§ TASK TO COMPLETE: Examine the material below and count the lines that hold the word "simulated". Report only the number.

§ SOURCE RECORDS:
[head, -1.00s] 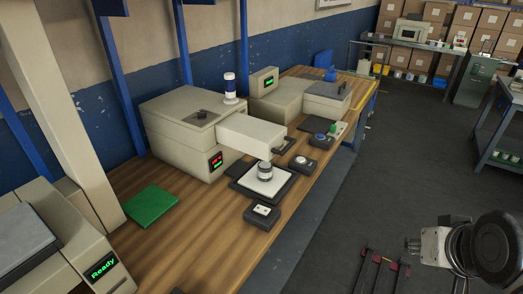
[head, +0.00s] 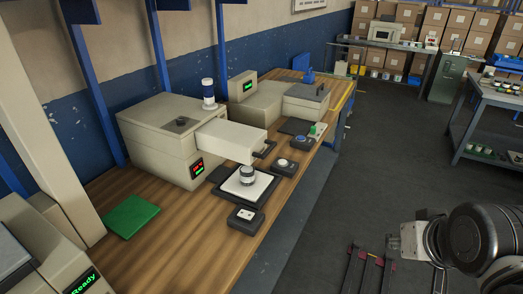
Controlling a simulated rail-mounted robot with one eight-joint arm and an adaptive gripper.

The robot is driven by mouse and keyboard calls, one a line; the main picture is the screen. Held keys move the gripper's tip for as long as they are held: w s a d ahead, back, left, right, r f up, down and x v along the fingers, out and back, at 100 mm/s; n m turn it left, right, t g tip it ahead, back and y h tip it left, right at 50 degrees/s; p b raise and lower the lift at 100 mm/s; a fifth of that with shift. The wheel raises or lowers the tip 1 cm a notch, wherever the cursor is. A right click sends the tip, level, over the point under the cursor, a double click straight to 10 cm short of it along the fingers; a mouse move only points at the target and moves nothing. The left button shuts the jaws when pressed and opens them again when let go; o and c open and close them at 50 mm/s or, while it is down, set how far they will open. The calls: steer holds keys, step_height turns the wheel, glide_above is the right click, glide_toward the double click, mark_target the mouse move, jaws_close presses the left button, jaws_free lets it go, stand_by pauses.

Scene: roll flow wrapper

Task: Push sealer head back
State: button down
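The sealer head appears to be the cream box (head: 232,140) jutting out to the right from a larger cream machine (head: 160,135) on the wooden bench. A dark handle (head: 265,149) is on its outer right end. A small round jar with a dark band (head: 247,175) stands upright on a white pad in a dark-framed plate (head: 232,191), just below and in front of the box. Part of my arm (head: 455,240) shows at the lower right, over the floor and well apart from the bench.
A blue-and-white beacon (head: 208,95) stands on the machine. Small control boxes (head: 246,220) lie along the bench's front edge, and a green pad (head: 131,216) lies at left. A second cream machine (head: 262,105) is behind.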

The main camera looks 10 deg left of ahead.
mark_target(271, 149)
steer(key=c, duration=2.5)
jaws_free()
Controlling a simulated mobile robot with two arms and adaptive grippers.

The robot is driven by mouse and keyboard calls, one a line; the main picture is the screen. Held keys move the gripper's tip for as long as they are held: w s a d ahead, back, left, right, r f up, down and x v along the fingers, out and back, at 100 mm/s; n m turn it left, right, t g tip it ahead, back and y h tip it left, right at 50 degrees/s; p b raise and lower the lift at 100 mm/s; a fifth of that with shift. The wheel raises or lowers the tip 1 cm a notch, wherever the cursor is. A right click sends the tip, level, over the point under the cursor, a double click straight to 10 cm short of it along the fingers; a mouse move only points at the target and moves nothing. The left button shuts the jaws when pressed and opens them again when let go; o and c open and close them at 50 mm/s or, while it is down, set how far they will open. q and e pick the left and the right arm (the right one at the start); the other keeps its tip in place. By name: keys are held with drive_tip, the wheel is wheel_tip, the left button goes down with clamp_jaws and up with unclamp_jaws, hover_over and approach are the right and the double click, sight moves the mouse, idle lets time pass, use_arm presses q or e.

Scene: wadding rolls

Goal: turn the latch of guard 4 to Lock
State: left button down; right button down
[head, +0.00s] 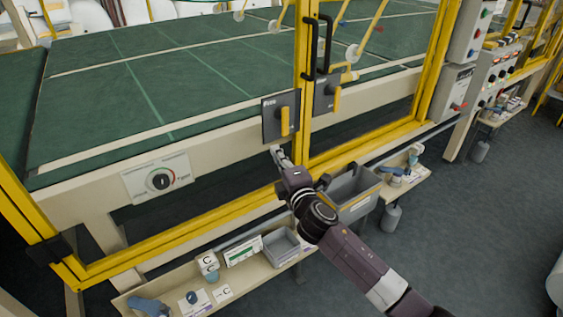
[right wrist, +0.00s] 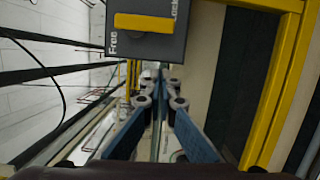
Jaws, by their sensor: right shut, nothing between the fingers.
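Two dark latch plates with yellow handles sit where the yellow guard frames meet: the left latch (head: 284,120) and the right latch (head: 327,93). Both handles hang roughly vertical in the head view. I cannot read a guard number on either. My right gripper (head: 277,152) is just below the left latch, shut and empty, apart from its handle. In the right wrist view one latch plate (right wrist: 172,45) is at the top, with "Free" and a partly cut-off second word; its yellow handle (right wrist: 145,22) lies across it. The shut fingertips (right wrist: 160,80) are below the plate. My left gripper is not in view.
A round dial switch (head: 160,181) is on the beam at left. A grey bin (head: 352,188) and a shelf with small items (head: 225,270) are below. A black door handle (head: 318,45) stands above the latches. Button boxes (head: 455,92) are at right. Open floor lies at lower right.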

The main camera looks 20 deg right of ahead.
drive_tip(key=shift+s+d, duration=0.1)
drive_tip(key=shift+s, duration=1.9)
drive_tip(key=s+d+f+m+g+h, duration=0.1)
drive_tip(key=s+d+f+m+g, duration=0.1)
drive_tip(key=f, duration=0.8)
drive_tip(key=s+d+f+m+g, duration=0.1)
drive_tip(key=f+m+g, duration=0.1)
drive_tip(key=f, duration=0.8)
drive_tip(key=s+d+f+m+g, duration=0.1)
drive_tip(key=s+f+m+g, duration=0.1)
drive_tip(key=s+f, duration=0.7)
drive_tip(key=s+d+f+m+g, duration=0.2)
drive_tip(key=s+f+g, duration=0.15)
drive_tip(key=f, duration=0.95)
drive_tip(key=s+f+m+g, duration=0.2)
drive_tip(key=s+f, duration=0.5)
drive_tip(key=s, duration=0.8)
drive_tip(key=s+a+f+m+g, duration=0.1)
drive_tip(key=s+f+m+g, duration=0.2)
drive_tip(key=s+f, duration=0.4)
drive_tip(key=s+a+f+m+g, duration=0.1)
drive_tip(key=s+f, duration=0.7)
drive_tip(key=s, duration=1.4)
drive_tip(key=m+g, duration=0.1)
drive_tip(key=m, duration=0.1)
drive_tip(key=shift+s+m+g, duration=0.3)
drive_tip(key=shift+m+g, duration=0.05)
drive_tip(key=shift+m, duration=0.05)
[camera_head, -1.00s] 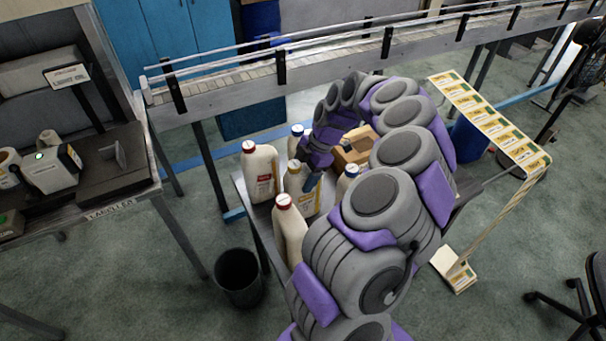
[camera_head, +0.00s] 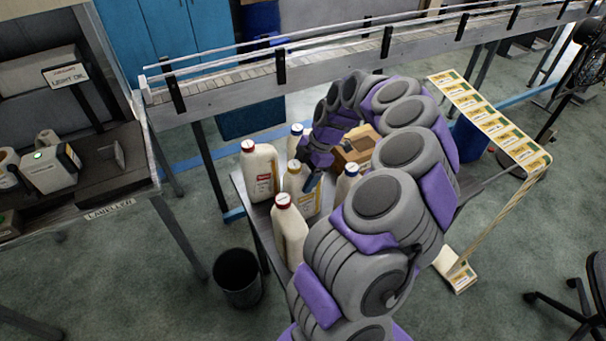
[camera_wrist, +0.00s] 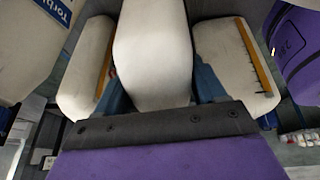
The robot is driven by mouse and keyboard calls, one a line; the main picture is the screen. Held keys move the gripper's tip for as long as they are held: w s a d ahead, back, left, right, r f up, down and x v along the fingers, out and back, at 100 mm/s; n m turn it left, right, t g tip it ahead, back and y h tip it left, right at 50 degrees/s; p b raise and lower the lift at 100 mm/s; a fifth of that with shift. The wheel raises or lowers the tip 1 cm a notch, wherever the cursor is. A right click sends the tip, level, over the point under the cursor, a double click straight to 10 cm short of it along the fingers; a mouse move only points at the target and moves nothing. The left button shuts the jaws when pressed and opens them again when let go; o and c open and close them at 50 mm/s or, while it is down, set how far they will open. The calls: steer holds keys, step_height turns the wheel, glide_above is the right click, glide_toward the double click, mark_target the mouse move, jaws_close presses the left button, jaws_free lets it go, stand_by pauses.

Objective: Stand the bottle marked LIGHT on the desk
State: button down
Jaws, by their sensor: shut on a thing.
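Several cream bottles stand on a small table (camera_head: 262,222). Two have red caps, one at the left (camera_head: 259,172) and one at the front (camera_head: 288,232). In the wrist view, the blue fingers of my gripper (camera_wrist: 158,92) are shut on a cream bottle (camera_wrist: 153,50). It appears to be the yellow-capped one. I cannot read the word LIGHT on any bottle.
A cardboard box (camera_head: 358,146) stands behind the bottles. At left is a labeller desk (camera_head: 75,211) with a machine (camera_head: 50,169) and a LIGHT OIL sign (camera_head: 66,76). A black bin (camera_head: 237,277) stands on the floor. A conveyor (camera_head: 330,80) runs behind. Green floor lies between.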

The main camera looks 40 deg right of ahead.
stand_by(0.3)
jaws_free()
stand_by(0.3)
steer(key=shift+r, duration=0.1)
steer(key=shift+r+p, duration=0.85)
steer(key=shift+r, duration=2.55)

§ TASK OUTPUT: 2